--- START Records to use ---

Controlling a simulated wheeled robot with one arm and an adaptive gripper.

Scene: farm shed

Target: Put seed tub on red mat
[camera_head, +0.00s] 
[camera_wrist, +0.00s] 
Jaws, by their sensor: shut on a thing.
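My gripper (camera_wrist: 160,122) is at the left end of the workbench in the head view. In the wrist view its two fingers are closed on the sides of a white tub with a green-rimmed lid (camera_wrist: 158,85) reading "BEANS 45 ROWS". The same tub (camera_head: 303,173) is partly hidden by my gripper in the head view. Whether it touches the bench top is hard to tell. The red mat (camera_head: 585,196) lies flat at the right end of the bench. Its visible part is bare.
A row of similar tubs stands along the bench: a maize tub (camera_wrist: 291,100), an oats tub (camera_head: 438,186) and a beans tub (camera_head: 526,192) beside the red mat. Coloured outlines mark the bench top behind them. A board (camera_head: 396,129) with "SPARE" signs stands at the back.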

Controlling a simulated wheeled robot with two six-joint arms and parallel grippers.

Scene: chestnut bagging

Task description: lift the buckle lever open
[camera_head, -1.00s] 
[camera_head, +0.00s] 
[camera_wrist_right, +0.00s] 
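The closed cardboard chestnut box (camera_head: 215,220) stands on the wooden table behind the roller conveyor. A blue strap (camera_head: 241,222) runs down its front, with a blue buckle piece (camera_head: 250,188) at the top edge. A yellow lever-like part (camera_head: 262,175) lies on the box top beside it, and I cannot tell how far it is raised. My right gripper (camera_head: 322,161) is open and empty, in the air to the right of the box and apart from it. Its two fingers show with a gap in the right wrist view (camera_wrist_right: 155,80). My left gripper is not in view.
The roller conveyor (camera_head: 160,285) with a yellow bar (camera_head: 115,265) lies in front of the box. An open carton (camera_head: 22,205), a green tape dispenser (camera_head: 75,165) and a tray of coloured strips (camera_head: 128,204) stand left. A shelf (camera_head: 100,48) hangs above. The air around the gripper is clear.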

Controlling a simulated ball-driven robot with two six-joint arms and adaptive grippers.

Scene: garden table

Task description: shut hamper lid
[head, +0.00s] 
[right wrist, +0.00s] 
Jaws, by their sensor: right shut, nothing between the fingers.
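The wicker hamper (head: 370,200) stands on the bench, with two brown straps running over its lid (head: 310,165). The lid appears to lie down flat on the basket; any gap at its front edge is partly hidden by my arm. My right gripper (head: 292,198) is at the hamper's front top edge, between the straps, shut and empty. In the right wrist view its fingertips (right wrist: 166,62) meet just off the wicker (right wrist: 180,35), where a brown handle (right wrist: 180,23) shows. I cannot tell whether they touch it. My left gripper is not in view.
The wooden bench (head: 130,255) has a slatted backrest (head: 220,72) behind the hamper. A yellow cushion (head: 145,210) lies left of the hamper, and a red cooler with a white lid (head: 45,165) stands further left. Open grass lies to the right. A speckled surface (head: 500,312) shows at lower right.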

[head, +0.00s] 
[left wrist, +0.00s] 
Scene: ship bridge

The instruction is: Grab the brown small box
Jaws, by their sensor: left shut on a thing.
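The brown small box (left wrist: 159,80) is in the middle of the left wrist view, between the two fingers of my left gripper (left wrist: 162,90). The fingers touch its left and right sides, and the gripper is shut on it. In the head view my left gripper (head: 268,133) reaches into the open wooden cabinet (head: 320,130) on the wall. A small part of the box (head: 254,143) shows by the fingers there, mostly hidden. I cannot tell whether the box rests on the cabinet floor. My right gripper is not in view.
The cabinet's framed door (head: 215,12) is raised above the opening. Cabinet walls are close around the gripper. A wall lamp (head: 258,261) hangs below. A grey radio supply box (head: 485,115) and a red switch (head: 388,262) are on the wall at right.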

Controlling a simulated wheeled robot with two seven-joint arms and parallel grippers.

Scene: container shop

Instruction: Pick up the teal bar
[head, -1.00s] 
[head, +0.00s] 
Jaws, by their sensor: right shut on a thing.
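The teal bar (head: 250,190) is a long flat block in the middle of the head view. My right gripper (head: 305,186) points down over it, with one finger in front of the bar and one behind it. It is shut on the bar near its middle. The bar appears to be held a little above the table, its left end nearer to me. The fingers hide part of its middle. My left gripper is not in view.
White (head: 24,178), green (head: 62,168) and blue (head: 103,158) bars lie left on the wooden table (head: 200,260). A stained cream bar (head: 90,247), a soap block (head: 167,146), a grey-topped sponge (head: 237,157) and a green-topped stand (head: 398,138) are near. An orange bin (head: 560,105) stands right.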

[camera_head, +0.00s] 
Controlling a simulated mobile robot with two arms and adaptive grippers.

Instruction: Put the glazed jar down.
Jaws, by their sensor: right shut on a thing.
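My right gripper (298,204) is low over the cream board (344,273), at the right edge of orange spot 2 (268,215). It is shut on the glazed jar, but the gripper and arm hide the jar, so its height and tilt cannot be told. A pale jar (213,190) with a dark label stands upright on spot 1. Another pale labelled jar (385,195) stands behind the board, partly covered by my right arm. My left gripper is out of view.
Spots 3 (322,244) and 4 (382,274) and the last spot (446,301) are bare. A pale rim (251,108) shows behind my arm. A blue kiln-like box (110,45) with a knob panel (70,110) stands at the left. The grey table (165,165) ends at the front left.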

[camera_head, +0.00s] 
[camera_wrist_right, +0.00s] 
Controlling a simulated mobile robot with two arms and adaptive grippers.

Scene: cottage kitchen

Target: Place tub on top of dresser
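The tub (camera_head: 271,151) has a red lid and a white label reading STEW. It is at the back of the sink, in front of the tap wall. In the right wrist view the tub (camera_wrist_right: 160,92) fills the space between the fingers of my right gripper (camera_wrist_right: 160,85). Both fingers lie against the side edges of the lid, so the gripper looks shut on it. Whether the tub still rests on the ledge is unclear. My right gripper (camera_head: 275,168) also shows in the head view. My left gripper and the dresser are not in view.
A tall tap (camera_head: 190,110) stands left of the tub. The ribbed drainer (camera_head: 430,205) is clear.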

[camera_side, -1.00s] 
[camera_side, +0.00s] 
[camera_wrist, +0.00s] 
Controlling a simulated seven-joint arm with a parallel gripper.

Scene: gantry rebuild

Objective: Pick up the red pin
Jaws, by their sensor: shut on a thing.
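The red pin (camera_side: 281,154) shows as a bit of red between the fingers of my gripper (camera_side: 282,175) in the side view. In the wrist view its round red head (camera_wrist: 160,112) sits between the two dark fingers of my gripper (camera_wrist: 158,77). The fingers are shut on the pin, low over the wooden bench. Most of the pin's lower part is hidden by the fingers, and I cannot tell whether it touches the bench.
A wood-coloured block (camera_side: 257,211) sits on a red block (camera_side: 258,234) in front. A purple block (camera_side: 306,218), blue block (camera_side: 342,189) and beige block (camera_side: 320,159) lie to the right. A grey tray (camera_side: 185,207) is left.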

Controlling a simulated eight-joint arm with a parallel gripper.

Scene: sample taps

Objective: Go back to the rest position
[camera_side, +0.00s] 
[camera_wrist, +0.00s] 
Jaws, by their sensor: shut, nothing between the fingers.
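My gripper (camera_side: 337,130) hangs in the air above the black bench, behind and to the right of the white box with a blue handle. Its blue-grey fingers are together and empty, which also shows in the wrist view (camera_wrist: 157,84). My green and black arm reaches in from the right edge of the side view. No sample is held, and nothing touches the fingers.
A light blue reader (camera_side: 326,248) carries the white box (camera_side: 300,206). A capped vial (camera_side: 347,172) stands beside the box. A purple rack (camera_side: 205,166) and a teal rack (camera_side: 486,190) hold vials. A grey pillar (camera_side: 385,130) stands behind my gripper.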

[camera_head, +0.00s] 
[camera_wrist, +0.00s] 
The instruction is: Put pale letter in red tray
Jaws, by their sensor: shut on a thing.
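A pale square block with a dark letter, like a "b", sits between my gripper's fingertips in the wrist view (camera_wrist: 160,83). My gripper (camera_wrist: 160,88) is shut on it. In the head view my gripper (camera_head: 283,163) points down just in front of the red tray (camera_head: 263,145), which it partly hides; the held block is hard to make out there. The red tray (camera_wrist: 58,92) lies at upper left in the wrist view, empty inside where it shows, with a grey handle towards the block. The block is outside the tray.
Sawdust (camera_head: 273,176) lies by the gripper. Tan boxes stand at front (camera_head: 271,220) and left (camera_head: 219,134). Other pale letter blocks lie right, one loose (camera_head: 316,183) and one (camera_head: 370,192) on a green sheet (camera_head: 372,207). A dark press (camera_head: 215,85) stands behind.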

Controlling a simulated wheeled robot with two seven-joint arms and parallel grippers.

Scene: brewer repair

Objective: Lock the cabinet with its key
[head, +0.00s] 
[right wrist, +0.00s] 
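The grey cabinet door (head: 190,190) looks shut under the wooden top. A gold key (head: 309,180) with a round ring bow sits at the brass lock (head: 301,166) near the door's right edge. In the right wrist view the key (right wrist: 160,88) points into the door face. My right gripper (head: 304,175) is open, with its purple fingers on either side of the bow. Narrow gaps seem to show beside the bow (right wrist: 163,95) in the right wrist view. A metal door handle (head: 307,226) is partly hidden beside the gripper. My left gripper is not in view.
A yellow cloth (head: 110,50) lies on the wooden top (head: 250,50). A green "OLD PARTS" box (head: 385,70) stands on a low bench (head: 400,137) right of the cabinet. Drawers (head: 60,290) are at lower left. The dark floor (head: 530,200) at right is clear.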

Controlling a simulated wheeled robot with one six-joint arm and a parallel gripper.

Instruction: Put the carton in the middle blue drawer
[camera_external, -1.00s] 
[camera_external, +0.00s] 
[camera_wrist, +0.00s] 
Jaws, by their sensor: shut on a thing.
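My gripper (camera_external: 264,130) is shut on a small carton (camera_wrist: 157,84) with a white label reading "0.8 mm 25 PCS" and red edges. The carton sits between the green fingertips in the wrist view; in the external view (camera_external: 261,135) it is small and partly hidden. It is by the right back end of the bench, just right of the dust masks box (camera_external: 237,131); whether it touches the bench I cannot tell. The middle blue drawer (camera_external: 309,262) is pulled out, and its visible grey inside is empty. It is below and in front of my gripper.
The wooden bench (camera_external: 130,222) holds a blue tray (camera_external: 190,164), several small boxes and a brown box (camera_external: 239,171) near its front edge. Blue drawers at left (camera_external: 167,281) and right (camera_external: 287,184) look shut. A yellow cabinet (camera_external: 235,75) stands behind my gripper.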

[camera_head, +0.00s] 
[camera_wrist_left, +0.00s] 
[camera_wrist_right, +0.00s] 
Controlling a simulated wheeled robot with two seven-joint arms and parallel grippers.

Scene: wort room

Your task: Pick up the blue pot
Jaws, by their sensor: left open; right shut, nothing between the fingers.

--- END Records to use ---

Problem requirements –
Check every line of the data above for the string "Pick", and copy those that have it.

Problem solution –
Instruction: Pick up the teal bar
Objective: Pick up the red pin
Your task: Pick up the blue pot

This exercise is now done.